Визит Премьера Хрущева – это историческое событие и возможность для американского народа и рабочих увидеть, наконец, главу великого государства и настоящего коммуниста, а не руководствоваться тем, что они читают в не столь уж свободной печати. То, что сказал г-н Хрущев, внося в ООН свое предложение о разоружении, не очень отличается от предложения Франклина Рузвельта в 1937 году, – а именно, что все оружие, которое человек должен иметь в нашей стране, это только то, которое он может носить на плече. Есть явное сходство в том и другом заявлении. Война – это нажива, и вооружения – это нажива».

Гарри Бриджес не преувеличил, когда сказал, что он знает настроения и стремления рабочих и что они коренным образом расходятся с тем, чего добиваются Мини и Рейтер. Он один из тех профсоюзных лидеров, которые посвятили свою жизнь делу рабочего класса и твердо идут по избранному ими пути. Бриджес родился в Австралии, стал там матросом торгового флота. Судьба долго мотала его по разным странам, пока он не добрался в 1920 году на какой-то старой шхуне до Сан-Франциско. Здесь он вначале работал рядовым грузчиком. Смело выступал против хозяев, притесняющих рабочих. Докеры избрали его своим вожаком, он создал в порту боевую профессиональную организацию. Началась организованная борьба. После кровавых забастовок тридцатых годов хозяева были вынуждены пойти на уступки: они подписали соглашения с докерами, которые соблюдаются до сих пор.

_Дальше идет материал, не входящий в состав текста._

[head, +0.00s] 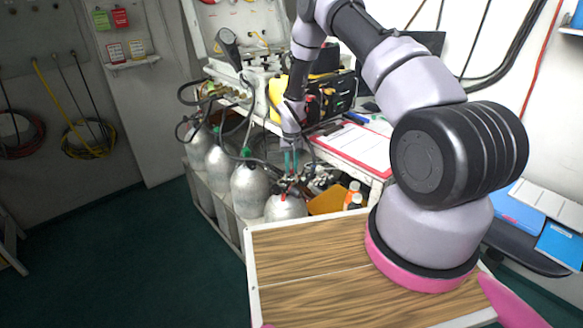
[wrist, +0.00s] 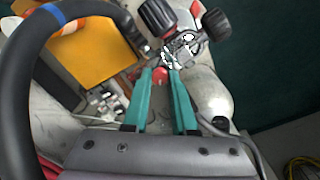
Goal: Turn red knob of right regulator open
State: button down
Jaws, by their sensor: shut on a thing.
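In the wrist view, the two green fingers of my gripper (wrist: 160,80) sit on either side of a red knob (wrist: 160,75) and are shut on it. The knob is partly hidden between the fingertips. Just beyond it is a metal regulator (wrist: 180,50) with two dark round gauges (wrist: 158,15). In the head view, my gripper (head: 290,172) points down at the valves above the silver cylinders. The regulator parts there (head: 318,180) are small and cluttered, and I cannot make out the knob's turn angle.
Silver cylinders (head: 249,188) stand in a rack left of the bench. Black hoses (head: 245,120) loop over them, and one thick dark hose (wrist: 22,75) crosses the wrist view's left side. A red clipboard (head: 355,146) and an orange bin (head: 328,200) are close by. Green floor (head: 130,260) is clear.

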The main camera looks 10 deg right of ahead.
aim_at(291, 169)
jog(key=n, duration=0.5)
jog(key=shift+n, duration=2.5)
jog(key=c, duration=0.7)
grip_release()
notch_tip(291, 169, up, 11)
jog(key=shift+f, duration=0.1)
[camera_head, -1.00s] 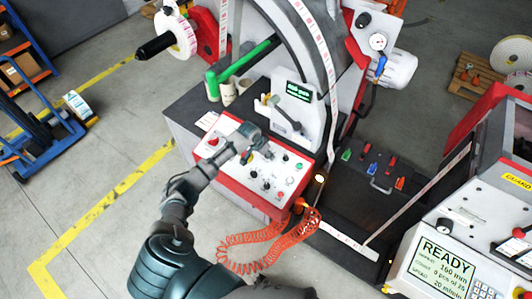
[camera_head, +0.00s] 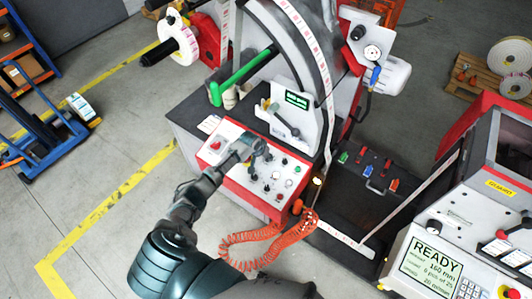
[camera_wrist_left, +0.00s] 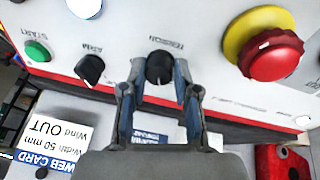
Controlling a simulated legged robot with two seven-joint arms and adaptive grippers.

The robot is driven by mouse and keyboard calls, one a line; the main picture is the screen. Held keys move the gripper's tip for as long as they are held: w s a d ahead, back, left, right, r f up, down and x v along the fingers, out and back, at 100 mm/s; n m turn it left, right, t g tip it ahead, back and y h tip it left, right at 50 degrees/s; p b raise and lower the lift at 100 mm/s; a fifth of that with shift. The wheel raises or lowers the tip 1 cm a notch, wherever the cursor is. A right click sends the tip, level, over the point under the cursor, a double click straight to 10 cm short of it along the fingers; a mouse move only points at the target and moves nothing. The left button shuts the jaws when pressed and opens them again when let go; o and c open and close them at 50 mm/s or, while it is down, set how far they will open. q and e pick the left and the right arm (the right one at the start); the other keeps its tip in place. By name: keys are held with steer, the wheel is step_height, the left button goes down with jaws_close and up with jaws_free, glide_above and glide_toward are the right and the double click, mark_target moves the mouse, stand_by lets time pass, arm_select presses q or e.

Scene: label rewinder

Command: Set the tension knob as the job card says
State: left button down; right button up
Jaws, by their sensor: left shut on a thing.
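The tension knob (camera_wrist_left: 159,67) is black and round, under an upside-down TENSION label in the left wrist view. My left gripper (camera_wrist_left: 160,78) has one finger on each side of it and is shut on it. In the head view my left gripper (camera_head: 258,152) is over the upper left of the red-edged control panel (camera_head: 240,180), and it hides the knob there. A white card (camera_wrist_left: 50,140) reads upside down "WEB CARD, Width 50 mm, Wind OUT". Another printed sheet is partly hidden behind the gripper. My right gripper is not in view.
A black ARM knob (camera_wrist_left: 90,68) and green START button (camera_wrist_left: 37,50) are left of the tension knob. A red emergency button (camera_wrist_left: 270,54) with a yellow collar is close on its right. An orange coiled hose (camera_head: 265,240) hangs by the panel's front.

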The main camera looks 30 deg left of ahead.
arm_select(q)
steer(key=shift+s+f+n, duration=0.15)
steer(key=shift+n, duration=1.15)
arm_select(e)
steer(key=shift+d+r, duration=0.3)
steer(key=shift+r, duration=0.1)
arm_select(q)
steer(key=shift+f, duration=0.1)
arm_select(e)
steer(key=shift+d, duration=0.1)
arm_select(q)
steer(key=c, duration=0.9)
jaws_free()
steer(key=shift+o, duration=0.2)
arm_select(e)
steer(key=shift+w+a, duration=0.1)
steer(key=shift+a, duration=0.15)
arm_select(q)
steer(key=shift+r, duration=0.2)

Но монополисты затаили злобу на Гарри Бриджеса и вот уже без малого тридцать лет ведут против него подкоп, не брезгая никакими средствами. Об этом кратко, но убедительно повествует тот же Джон Гантер:

«История Бриджеса в высшей степени невероятна, – пишет он в своей книге «В Соединенных Штатах Америки», – Враги профсоюзного движения признали в нем наиболее выдающегося руководителя рабочих на западном побережье, и они решили избавиться от него любыми средствами. После предварительных схваток его привлекали к суду в 1939 году по обвинению в том, что он, во-первых, иностранец и, во-вторых, член коммунистической партии, а следовательно, подлежит высылке. Вначале судья Джеймс Лэндис, председательствовавший на суде, прекратил дело. Затем дело было подстроено так, чтобы Бриджес подлежал высылке даже в том случае, если бы он и не был в то время коммунистом, если только вообще можно было бы доказать, что он когда-либо им был. После трехлетней тяжбы генеральный прокурор Биддл приказал выслать Бриджеса. Это было в 1942 году. Но затем последовал ряд апелляций в федеральные суды, и еще через три года Верховный суд США аннулировал приказ о высылке…

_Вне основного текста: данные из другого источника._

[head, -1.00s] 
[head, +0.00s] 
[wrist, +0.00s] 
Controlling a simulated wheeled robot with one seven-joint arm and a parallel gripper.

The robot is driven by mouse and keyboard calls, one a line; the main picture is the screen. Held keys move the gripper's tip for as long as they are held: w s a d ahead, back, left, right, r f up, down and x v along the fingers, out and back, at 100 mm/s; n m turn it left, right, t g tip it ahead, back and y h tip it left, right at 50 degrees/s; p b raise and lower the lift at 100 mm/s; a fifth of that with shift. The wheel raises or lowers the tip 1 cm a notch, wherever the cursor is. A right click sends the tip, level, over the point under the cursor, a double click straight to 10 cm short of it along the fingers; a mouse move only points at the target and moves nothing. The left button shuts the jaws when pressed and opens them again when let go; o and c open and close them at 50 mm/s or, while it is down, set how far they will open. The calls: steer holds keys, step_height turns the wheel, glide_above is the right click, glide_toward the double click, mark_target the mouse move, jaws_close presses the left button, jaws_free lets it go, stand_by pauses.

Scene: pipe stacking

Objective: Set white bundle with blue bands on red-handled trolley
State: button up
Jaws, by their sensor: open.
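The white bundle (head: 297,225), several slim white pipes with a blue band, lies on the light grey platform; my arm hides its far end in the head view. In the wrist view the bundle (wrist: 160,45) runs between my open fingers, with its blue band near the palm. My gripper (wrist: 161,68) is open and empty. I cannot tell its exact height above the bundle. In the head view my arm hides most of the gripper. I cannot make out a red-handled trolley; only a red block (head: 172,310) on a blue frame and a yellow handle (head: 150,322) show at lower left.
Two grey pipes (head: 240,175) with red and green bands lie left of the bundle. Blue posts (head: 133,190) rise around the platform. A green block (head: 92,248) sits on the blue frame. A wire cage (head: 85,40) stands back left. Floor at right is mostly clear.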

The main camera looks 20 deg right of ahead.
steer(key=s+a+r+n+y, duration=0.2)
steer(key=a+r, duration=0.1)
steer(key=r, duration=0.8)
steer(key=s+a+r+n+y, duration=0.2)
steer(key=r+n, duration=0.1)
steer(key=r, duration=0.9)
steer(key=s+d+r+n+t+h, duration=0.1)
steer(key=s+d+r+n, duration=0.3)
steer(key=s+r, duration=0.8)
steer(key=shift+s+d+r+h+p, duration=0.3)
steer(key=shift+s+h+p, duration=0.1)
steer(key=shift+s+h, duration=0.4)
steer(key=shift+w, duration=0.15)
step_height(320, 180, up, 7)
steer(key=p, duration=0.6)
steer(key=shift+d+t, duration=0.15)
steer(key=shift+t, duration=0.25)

В 1948 году Бриджес выступил в поддержку Прогрессивной партии, которую возглавил Генри Уоллес. Это привело к серьезным осложнениям с Филиппом Мэрреем, главой Конгресса производственных профсоюзов, с которым его отношения уже в течение некоторого времени были напряженными. Мэррей хотел сдержать левую боевитость Бриджеса. Руководители КПП официально приказали Бриджесу прекратить свою поддержку Уоллеса, а также прекратить свои выступления против таких пунктов правительственной программы Трумэна, как план Маршалла и программа европейского восстановления.

Вскоре его изгнали из КПП, а затем возобновилось старое дело. В декабре 1948 года Комиссия Палаты представителей по расследованию антиамериканской деятельности назвала Бриджеса коммунистом, и в мае 1949 года федеральный суд Сан-Франциско привлек его к суду за ложные показания и подлог в связи с принятием американского гражданства в 1945 году. Несмотря на это, в июне он вновь был избран значительным большинством голосов на пост председателя профсоюза портовых грузчиков. Суд начался лишь в ноябре и тянулся до апреля 1950 года. Бриджес был признан виновным, после того как присяжные совещались в течение более 90 часов, и приговорен к пяти годам тюремного заключения.

Так, после трех судебных разбирательств и юридического преследования, длившегося с перерывами с 1939 года. Бриджеса в конце концов объявили коммунистом.

Впредь до апелляции его освободили, но затем его лишили гражданства. Вскоре Бриджеса отправили в тюрьму по обвинению в том, что его решительная оппозиция войне в Корее угрожала национальной безопасности; однако несколькими неделями позже он вновь был на свободе…

Совершенно очевидно, что эта история еще не закончена. Г-н Бриджес – в тюрьме или на свободе—будет в центре событий, пока существует на западном побережье профсоюзное движение. В его профсоюзе никогда не было коррупции. Нелегко честно руководить профсоюзом, но ему это удалось. Он приветствовал массовые собрания (в то время как значительное число профсоюзов стремится к тому, чтобы свести число присутствующих до минимума) и выступал за самую свободную и острую дискуссию; все решалось путем открытого голосования, вплоть до самых мелких вопросов. И в то же время он был абсолютным диктатором, который управлял своей организацией с четкостью ювелира, ремонтирующего часы».